**** Source material ****
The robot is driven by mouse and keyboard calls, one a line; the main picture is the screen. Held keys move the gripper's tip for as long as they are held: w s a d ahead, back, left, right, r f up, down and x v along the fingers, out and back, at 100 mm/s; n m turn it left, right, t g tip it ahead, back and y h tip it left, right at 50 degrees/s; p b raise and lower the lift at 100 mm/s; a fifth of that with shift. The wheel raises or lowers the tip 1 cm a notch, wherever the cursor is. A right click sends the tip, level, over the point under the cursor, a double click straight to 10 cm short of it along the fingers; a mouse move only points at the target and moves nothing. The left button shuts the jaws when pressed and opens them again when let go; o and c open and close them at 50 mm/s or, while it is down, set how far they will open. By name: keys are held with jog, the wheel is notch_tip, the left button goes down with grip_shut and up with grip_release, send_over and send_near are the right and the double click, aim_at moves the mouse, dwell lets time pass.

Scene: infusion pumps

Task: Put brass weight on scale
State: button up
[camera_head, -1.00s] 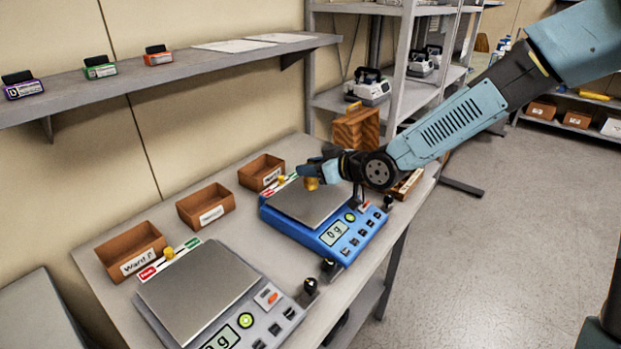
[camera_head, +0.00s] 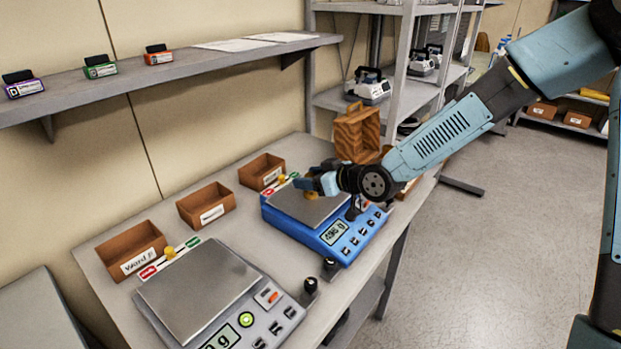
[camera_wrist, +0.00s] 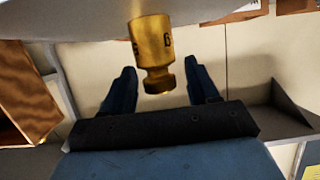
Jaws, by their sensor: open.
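The brass weight (camera_head: 312,196) stands on the metal plate (camera_head: 290,204) of the blue scale (camera_head: 306,236). The blue scale's display (camera_head: 334,233) shows a nonzero number that looks like 496 g. My gripper (camera_head: 309,185) is right at the weight. In the wrist view the weight (camera_wrist: 151,48) appears upside down, its base against the pale plate at the top. My two fingers (camera_wrist: 164,82) are spread apart on either side of its knob, with gaps visible. A grey scale (camera_head: 203,288) stands nearer, its plate empty.
Three brown bins (camera_head: 206,205) line the back of the table. Small yellow pieces sit by the red and green labels. A wooden box (camera_head: 357,135) stands at the far end, beside a shelf rack (camera_head: 400,75). Black knobs (camera_head: 310,285) stand along the front edge.

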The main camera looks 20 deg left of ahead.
****
● What the task asks
Output the lines above in full and exactly as given, omitting any pictures.

● Answer for the task
The robot is driven by mouse and keyboard calls, one a line; the main picture is the screen. Held keys move the gripper's tip for as long as they are held: w s a d ahead, back, left, right, r f up, down and x v along the fingers, out and back, at 100 mm/s; n m turn it left, right, t g tip it ahead, back and y h tip it left, right at 50 degrees/s; p b raise and lower the lift at 100 mm/s; a fifth of that with shift. The wheel raises or lowers the tip 1 cm a notch, wherever the cursor is. A right click sends the tip, level, over the point under the cursor, a double click straight to 10 cm short of it along the fingers; a mouse move only points at the target and moves nothing. The left button shuts the jaws when pressed and opens them again when let go; o and c open and close them at 50 mm/s or, while it is down, set how far they will open. By name: keys are held with jog, the wheel is notch_tip, the left button goes down with grip_shut and up with grip_release, send_over and send_near are the right and the double click, aim_at moves the mouse, dwell lets time pass.

Scene: infusion pumps

Task: Put brass weight on scale
State: button up
[camera_head, -1.00s] 
[camera_head, +0.00s] 
[camera_wrist, +0.00s] 
Jaws, by their sensor: open.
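The brass weight (camera_head: 312,196) stands on the metal plate (camera_head: 290,204) of the blue scale (camera_head: 306,236). The blue scale's display (camera_head: 334,233) shows a nonzero number that looks like 496 g. My gripper (camera_head: 309,185) is right at the weight. In the wrist view the weight (camera_wrist: 151,48) appears upside down, its base against the pale plate at the top. My two fingers (camera_wrist: 164,82) are spread apart on either side of its knob, with gaps visible. A grey scale (camera_head: 203,288) stands nearer, its plate empty.
Three brown bins (camera_head: 206,205) line the back of the table. Small yellow pieces sit by the red and green labels. A wooden box (camera_head: 357,135) stands at the far end, beside a shelf rack (camera_head: 400,75). Black knobs (camera_head: 310,285) stand along the front edge.

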The main camera looks 20 deg left of ahead.

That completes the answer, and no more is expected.